Singapore: Ministry Of Manpower Raises Monthly Salary For New Employment Pass

After raising the qualifying salary for all categories of the employment pass (EP) last July 2011, there was an announcement from the Singapore Ministry of Manpower (MOM) that the threshold income of the EP will be raised on the 1st of January 2012. These changes, as the Singapore Government believed, would ensure fair hiring grounds for Singaporeans who seek professional jobs.

This year, the MOM announced that the qualifying monthly salary for the new EP applications will again be raised from S$3,000 to S$3,300 on the 1st of January 2014. This change is in line with the rising salaries. In other words, young foreign professionals who apply in Singapore must draw a salary of at least S$3,300 a month to qualify for an EP. This new rule imposed by MOM has the goal of requiring firms to consider Singaporeans fairly before hiring a foreign EP holder for a job. This is the government’s response for the plenty of turbulence experienced by the foreign manpower in Singapore for the past year.

Singapore: Ministry Of Manpower Raises Monthly Salary For New Employment Pass

Meeting Singaporeans’ aspirations by providing better jobs and diverse opportunities are considered the ultimate objectives of economic growth. All firms must take action in considering Singaporeans fairly for a job and thus enhance job market transparency. However, discriminatory hiring practices of firms will incur negative consequences for it is against Singapore’s fundamental values of fairness and meritocracy. Such firms will be subject to additional scrutiny and will not have their application for an EP approved.

These new rules are known as the Fair Consideration Framework (FCF). As Acting Minister Tan Chuan-Jin stated, “What we are doing is to put in place measures to nudge employers to give Singaporeans—especially our young graduates and Professionals, Managers and Executives (PMEs)—a fair chance at both job and development opportunities. But fair consideration is fundamentally about attitudes and mindsets. It is neither possible to change mindsets overnight nor legislate the problem away. We must set expectations about what is acceptable and what is not. It requires persuasion, explanation, and leading by example. The worst employers must be taken to task. This is the context for the Fair Consideration Framework.”

Although Singapore has performed well economically in the face of lingering global economic slowdown, there is still a local frustration due to increasing number of foreigners that has been boiling for the past two years.

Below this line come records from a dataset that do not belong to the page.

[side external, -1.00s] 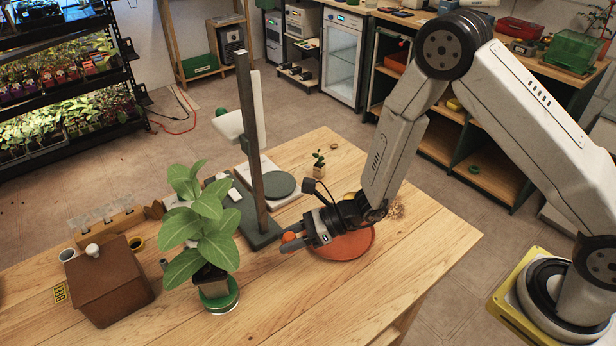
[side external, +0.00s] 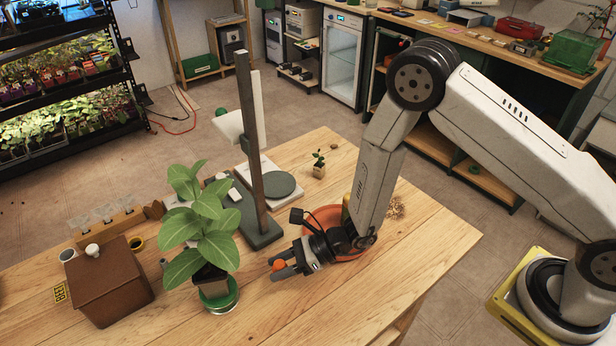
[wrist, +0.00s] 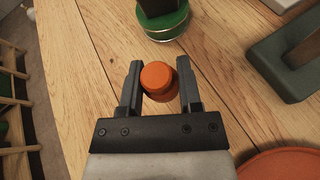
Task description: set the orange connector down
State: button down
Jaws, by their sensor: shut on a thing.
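The orange connector (side external: 279,266) is a small round-topped piece between the fingertips of my gripper (side external: 283,268). In the wrist view the connector (wrist: 157,76) sits between the two dark fingers of my gripper (wrist: 159,84), which are shut on it. My gripper is low over the wooden table, to the right of the potted plant and in front of the grey stand. I cannot tell whether the connector touches the table. Its underside is partly hidden by the fingers.
The large-leaved potted plant (side external: 207,230) stands on a green base (side external: 221,302) left of my gripper. The grey stand's foot (side external: 259,231) is behind. An orange dish (side external: 352,257) lies right, partly hidden by my arm. Bare table (side external: 330,305) lies in front.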

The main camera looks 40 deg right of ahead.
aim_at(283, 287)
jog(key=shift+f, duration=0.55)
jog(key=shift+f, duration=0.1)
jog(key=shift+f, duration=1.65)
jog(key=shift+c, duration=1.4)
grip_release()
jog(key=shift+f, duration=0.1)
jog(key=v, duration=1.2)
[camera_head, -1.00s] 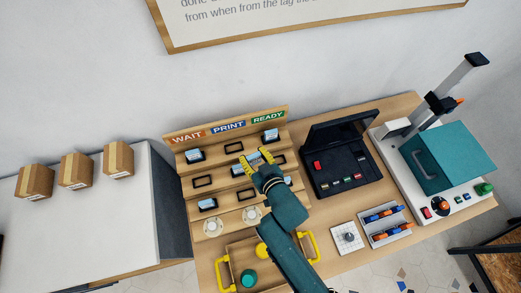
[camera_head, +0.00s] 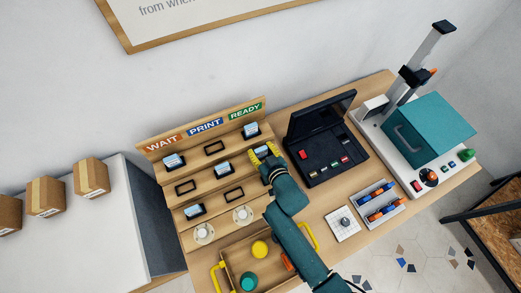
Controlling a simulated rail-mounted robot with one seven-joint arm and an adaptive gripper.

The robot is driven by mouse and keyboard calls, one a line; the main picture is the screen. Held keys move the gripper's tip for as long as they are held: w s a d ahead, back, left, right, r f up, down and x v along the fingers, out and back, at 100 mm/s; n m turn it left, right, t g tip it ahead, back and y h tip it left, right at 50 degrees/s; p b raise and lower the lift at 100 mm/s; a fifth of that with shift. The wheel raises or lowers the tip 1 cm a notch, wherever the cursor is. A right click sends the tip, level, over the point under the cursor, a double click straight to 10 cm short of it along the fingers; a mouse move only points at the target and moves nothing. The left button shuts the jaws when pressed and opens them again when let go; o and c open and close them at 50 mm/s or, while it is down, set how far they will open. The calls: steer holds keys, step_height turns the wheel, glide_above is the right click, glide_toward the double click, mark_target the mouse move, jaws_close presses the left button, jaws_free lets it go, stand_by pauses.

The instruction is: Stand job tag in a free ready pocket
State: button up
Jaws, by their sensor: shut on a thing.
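My gripper (camera_head: 265,150) is shut on a job tag (camera_head: 262,153), a small pale blue-and-white card. It is at the second-row pocket under the green READY sign (camera_head: 245,110). Whether the tag is seated in that pocket or just above it, I cannot tell. Another tag (camera_head: 250,130) stands in the top READY pocket. Under the PRINT sign (camera_head: 205,127), a tag (camera_head: 222,169) stands in the second row; the top pocket (camera_head: 214,148) and third-row pocket (camera_head: 233,195) are empty.
Under WAIT, tags stand in the top and third rows; the middle pocket (camera_head: 185,188) is empty. A wooden tray (camera_head: 233,262) with yellow handles lies in front. A black console (camera_head: 325,140) stands close right of the rack, with a teal-covered machine (camera_head: 432,130) beyond.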

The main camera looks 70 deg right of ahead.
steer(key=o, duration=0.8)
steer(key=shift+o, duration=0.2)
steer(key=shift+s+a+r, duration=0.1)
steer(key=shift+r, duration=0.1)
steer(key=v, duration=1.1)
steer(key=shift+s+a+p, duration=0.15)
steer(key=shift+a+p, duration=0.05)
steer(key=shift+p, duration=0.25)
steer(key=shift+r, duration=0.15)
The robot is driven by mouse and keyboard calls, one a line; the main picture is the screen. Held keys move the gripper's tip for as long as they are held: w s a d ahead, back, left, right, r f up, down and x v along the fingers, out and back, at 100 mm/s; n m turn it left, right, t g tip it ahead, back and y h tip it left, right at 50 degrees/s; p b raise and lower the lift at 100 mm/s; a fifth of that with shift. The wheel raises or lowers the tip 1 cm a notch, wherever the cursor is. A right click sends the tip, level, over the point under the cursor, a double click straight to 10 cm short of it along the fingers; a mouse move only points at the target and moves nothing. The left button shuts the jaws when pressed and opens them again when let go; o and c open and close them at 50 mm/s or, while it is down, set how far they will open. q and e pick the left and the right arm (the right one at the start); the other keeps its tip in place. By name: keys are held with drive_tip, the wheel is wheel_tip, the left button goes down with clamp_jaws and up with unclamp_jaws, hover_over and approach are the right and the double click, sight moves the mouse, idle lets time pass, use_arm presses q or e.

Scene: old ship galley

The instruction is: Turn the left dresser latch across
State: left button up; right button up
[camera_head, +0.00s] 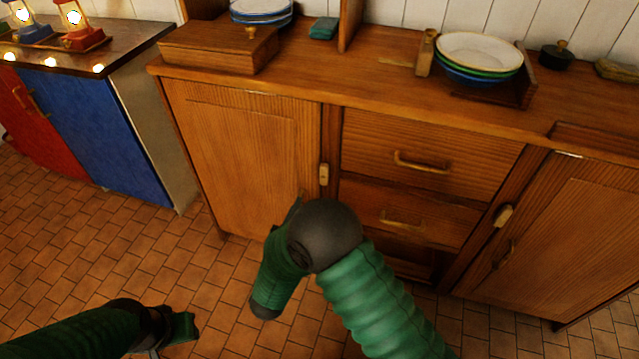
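The dresser (400,95) is brown wood and fills the middle and right. The left latch (324,174), a small pale brass piece, sits upright on the post beside the left door (245,150), at its right edge. The left door looks shut. The right latch (503,216) is a similar piece by the right door (570,235). My right arm, in a green sleeve, bends at a dark joint just below the left latch; I cannot make out its gripper. My left arm is low at the left; a metallic bit of its gripper (156,352) shows at the bottom edge, too little to read.
Drawers with brass handles (422,164) fill the dresser's middle. On top are a wooden box (220,47), stacked plates (480,57) and a dark lidded pot (556,56). A blue and red cabinet (100,130) stands at left. The tiled floor (90,225) is clear.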

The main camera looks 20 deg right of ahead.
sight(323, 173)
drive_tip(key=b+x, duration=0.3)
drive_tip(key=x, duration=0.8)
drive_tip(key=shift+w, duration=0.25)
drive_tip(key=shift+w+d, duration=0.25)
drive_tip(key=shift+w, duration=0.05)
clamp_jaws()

Such frustration is because of the feeling that, together with the foreigners contributing to the overcrowding of Singapore, Singaporeans are being denied of their livelihood because foreigners are taking up all the available jobs. Thus, this is also one of the reasons why MOM imposed such new rules regarding the new EP. Moreover, these changes also affected the Singapore business registration for they resulted in increased eligibility requirements for a Singapore EntrePass—the work permit visa that a businessman must obtain in order to put up a business in Singapore.

Thus, Acting Minister Tan emphasized, “These changes are part of a broader effort to ensure that good jobs continue to be created for Singaporeans. Many Singaporeans we spoke to understand the need for a diverse workforce. They recognize the need to compete for jobs on the basis of merit. The framework is not about ‘Hire Singaporeans First, or Hire Singaporeans Only’. What the government is doing is to help them get a fair opportunity. Singaporeans must still prove themselves able and competitive to take on the higher jobs that they aspire to. We will continue investing in our continuing education and training infrastructure so that Singaporeans can upgrade their skills and remain competitive in the workplace. With better skills and fair hiring practices, Singaporeans will have good jobs and fulfill their career aspirations.”